» Goal of the exercise
Return a copy of each line that holds the string "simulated".

━━━━━━━━━━━━━━━━━━━━━━━━━━━━━━

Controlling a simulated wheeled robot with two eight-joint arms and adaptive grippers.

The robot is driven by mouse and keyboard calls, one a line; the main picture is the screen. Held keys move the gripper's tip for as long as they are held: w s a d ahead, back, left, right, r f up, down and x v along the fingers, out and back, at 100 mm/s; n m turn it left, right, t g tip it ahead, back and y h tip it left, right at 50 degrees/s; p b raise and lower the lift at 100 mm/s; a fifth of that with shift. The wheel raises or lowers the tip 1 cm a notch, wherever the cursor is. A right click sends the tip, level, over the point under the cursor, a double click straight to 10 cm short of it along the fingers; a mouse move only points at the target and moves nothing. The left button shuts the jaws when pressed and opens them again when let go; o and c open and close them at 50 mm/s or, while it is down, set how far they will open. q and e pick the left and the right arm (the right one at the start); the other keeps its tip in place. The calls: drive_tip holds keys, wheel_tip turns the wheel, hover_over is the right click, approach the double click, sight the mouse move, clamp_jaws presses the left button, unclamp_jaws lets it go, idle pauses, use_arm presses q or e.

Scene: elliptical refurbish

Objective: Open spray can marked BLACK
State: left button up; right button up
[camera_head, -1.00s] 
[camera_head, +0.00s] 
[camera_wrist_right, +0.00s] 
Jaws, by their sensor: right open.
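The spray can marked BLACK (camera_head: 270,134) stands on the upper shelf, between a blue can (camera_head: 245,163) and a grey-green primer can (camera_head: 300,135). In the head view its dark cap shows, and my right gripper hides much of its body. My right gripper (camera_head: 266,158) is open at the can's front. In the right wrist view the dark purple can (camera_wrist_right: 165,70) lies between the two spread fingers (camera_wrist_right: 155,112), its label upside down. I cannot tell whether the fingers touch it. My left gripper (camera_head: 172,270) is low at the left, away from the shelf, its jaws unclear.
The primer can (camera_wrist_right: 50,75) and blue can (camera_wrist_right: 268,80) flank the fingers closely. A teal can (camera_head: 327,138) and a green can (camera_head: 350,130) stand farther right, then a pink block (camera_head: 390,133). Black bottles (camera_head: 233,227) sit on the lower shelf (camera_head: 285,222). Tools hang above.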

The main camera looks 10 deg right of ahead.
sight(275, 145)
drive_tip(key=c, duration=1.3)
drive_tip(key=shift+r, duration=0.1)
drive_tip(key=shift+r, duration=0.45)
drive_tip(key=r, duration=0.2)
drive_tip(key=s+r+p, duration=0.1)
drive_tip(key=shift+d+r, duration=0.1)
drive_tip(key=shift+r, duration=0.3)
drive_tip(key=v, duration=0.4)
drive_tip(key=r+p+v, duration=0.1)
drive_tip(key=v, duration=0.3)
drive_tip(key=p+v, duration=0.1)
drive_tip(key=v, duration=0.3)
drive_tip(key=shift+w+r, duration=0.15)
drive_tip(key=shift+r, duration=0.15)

━━━━━━━━━━━━━━━━━━━━━━━━━━━━━━

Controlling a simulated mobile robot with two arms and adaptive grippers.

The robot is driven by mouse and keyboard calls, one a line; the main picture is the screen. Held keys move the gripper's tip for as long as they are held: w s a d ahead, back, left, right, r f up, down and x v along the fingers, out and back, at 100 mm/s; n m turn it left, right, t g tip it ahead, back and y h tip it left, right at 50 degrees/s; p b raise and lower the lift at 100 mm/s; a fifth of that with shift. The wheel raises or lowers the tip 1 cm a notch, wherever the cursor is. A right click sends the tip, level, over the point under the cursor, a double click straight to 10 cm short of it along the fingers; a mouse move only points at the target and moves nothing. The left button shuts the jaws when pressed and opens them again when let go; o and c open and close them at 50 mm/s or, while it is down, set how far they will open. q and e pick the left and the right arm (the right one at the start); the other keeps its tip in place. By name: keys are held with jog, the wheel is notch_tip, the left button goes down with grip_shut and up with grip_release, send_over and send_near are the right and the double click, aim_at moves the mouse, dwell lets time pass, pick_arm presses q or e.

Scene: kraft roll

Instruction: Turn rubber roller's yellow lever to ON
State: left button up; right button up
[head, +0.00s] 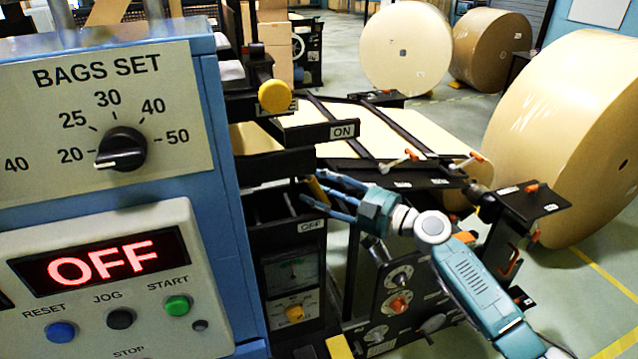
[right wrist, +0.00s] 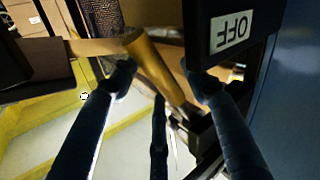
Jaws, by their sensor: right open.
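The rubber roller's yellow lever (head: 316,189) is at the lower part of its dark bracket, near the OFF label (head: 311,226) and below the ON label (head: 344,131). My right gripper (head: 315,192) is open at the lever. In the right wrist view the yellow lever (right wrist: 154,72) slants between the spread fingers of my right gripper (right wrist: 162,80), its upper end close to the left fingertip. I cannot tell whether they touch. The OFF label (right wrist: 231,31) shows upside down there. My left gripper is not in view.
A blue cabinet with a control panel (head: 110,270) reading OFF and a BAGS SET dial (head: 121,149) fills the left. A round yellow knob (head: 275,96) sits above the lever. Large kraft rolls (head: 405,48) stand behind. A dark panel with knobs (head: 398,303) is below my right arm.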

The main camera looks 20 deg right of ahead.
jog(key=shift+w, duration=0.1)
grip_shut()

━━━━━━━━━━━━━━━━━━━━━━━━━━━━━━

» Solution for this exercise
Controlling a simulated wheeled robot with two eight-joint arms and adaptive grippers.
Controlling a simulated mobile robot with two arms and adaptive grippers.

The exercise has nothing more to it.